Con su súbita huida a la mansión que le facilitó el jeque Bin Zayed Al Nahayan en la isla de Nurai, Juan Carlos I repetía la historia de muchos Borbones que le precedieron. Tras las revueltas de 1840, María Cristina se vio obligada, siendo reina regente, a zarpar a Marsella y acabó sus días en el exilio francés. Su hija, Isabel II, también tuvo que huir a París tras la Revolución Gloriosa de 1868, y allí moriría con 73 años. Su nieto Alfonso, abuelo del actual emérito, también se vio forzado a exiliarse en Roma, tras la llegada de la II República.

En realidad, el exilio ha sido una manera española de responder a la degradación de la monarquía y, de manera más específica, de la monarquía borbónica. Casi siempre ha sido el resultado de revueltas producidas por escándalos de corrupción o por las inclinaciones reaccionarias de los monarcas de turno. A diferencia de lo que ocurrió con la Revolución inglesa del siglo XVII o con la francesa del XVIII, en España los reyes disolutos no han acabado en el cadalso. Ni siquiera han tenido que sentarse ante un tribunal o ante una comisión parlamentaria. Simplemente, se les ha facilitado el exilio o se los ha forzado a emprenderlo.

Un regreso cada vez más improbable

Comparado con las respuestas de algunas revoluciones modernas, el exilio, al igual que el ostracismo griego, aparece como una medida humanitaria, carente de la crueldad de otras alternativas más drásticas. Eso sí, casi siempre los reyes exiliados han conspirado para regresar, e incluso para vengarse de quienes forzaron su salida. María Cristina no dudó en intrigar desde París contra los progresistas y los demócratas que se levantaron contra ella. Isabel II fue algo más cauta. Alfonso XIII de Borbón, en cambio, no dudó en utilizar su exilio para conspirar junto a Mussolini contra la II República.

Hasta que las encuestas le comenzaron a ser claramente adversas, Juan Carlos I no pensó nunca que tendría que abdicar. Mucho menos que podría acabar sus días fuera de España contra su voluntad. La elección de Abu Dhabi, sin embargo, terminó siendo una forma, acaso inconsciente, de vetarse un posible retorno.
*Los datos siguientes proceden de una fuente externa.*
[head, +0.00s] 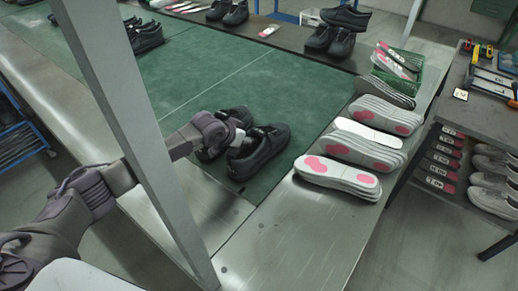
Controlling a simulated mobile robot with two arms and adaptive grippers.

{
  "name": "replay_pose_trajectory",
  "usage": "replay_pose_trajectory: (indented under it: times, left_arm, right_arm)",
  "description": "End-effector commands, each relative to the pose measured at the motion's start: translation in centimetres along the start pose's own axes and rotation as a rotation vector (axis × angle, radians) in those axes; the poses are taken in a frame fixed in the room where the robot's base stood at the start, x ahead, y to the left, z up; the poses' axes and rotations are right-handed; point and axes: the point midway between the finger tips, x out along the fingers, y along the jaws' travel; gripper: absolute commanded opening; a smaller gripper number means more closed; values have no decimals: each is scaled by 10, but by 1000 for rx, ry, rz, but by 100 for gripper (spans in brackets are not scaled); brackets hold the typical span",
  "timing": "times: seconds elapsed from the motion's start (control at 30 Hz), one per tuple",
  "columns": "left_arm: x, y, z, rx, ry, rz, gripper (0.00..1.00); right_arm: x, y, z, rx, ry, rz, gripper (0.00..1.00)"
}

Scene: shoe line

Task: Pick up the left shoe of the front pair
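The front pair of black shoes stands on the green mat (184,108) near its front right corner. The left shoe (208,155) of the pair is largely hidden behind my left arm and gripper. The right shoe (262,153) is in plain view beside it. My left gripper (238,138) is at the left shoe, over its upper part in the picture. Its fingertips are small and partly hidden, so I cannot tell whether they are open, shut or touching the shoe. My right gripper is not in view.
A grey post (135,130) crosses in front of my left arm. Stacked pink-and-white insoles (338,174) lie right of the pair on the bench's metal edge (275,240). More black shoes (148,38) stand farther back. A green crate (398,68) is at the back right.

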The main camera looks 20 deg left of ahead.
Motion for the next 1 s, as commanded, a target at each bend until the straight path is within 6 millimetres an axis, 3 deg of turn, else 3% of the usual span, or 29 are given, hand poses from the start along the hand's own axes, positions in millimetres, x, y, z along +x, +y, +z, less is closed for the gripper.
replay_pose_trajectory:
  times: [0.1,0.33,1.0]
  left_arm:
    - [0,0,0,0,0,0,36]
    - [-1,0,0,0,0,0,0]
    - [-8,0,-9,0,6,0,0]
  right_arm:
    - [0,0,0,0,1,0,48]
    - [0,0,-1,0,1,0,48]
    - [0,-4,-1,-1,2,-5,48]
Para un rey acusado de cobrar comisiones por venta de armas, de petróleo, o por la construcción de infraestructuras como el AVE a la Meca, trasladarse a una isla de lujo invitado por un autócrata de los Emiratos Árabes es como regresar a la escena de un crimen. Como reconocer que la fortuna acuñada al margen de sus funciones constitucionales se forjó con el tipo de amistades que ahora le ofrecen refugio. Protegido durante meses por jeques de Oriente Medio, todos los negocios irregulares atribuidos a Juan Carlos de Borbón desde antes de que fuera rey han ganado verosimilitud. Despojado del férreo blindaje mediático del que se benefició en sus días de gloria, las investigaciones que lo vinculan al cobro de favores al margen de la ley adquieren un halo de credibilidad incontestable. Desde las millonarias transacciones con diferentes reyes de Arabia Saudita a los opacos servicios prestados a sus “hermanos”, el emir Yaber III, de Kuwait, o los reyes de Marruecos Hassan II y Mohamed VI.
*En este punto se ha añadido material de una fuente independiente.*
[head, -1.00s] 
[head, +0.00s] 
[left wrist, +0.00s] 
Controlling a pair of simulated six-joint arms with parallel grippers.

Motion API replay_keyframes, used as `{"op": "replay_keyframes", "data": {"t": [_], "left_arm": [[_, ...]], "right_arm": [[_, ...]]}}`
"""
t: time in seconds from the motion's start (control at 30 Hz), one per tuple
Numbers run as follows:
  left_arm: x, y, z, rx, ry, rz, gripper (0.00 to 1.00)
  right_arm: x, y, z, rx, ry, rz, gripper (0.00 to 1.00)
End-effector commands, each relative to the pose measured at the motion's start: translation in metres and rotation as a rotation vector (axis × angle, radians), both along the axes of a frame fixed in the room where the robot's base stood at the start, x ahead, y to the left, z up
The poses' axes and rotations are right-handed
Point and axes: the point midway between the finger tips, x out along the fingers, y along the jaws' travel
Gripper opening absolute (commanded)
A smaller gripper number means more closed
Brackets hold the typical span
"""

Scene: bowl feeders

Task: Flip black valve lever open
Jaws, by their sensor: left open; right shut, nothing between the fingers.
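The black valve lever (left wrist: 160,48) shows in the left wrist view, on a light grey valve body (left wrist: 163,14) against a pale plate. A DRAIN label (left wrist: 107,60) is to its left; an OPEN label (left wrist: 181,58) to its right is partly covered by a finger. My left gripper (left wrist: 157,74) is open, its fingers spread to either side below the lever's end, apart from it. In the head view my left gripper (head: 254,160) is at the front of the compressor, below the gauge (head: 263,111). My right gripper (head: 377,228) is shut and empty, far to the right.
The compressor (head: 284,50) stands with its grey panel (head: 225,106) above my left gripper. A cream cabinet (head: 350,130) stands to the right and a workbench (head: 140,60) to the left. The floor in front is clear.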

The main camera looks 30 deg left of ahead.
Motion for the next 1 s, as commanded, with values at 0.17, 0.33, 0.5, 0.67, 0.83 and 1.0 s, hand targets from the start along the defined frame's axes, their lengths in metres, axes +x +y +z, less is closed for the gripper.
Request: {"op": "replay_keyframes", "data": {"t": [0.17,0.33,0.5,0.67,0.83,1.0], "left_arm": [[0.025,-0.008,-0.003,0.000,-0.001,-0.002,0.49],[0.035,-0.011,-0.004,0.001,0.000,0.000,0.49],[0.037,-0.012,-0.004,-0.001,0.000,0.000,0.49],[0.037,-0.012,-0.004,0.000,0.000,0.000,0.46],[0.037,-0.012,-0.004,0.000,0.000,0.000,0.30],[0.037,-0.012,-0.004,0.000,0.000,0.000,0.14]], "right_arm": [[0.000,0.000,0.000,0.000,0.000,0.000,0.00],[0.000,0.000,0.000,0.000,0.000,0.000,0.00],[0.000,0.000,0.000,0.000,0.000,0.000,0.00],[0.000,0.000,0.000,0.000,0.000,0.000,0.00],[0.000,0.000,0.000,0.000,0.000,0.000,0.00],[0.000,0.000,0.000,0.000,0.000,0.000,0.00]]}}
No sorprende, por eso, que el retorno del Rey exiliado sea una hipótesis que se antoja cada vez más lejana. Especialmente, cuando el propio exmonarca ha intentado regularizar desesperadamente su fortuna, asumiendo así la condición de evasor de la que se le acusaba. El “regreso del rey” salió tímidamente a colación en las últimas navidades, pero pronto se disolvió como un azucarillo. Hubo algunos sectores de la derecha que, con el pecho henchido, pero con la boca pequeña, declararon que el “rey puede volver cuando le venga en gana”. Pero ni los sectores monárquicos más influyentes ni el propio Felipe VI mostraron entusiasmo alguno sobre esa operación retorno. Es más, conscientes de que cualquier contacto directo con el exrey abrasaría a la institución y al monarca actual, han tendido a pensar que el único favor que el emérito estaría en condiciones de prestar a la institución es acabar sus días en la lejana villa de Nurai.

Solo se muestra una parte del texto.